From the listing below, copy every line with the word "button".

—————

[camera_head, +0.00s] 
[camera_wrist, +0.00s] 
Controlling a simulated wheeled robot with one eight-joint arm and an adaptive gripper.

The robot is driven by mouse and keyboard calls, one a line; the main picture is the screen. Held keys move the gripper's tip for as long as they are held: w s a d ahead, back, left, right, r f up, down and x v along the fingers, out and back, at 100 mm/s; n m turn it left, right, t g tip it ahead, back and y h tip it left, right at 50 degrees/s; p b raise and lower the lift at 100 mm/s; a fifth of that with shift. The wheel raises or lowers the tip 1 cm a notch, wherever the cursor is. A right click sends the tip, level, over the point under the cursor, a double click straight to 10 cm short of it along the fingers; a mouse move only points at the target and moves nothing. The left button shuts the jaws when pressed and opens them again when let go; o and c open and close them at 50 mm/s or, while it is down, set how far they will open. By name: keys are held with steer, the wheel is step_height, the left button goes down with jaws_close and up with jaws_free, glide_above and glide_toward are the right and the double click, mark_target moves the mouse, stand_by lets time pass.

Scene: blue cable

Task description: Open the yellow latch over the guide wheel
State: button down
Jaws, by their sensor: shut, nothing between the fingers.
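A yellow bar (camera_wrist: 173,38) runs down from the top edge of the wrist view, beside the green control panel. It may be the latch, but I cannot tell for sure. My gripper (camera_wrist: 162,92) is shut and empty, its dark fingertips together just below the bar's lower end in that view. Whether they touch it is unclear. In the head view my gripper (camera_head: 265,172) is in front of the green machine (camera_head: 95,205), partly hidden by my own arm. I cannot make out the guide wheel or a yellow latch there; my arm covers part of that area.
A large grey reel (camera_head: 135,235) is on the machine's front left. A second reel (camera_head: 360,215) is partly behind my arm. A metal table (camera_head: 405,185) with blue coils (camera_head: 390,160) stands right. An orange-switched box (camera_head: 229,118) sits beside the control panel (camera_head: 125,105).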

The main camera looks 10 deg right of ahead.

—————

** The completed task **
The robot is driven by mouse and keyboard calls, one a line; the main picture is the screen. Held keys move the gripper's tip for as long as they are held: w s a d ahead, back, left, right, r f up, down and x v along the fingers, out and back, at 100 mm/s; n m turn it left, right, t g tip it ahead, back and y h tip it left, right at 50 degrees/s; p b raise and lower the lift at 100 mm/s; a fifth of that with shift. The wheel raises or lowers the tip 1 cm a notch, wherever the cursor is. A right click sends the tip, level, over the point under the cursor, a double click straight to 10 cm short of it along the fingers; a mouse move only points at the target and moves nothing. The left button shuts the jaws when pressed and opens them again when let go; o and c open and close them at 50 mm/s or, while it is down, set how far they will open. By name: keys are held with steer, the wheel is step_height, the left button goes down with jaws_close and up with jaws_free, glide_above and glide_toward are the right and the double click, mark_target moves the mouse, stand_by lets time pass.
State: button down

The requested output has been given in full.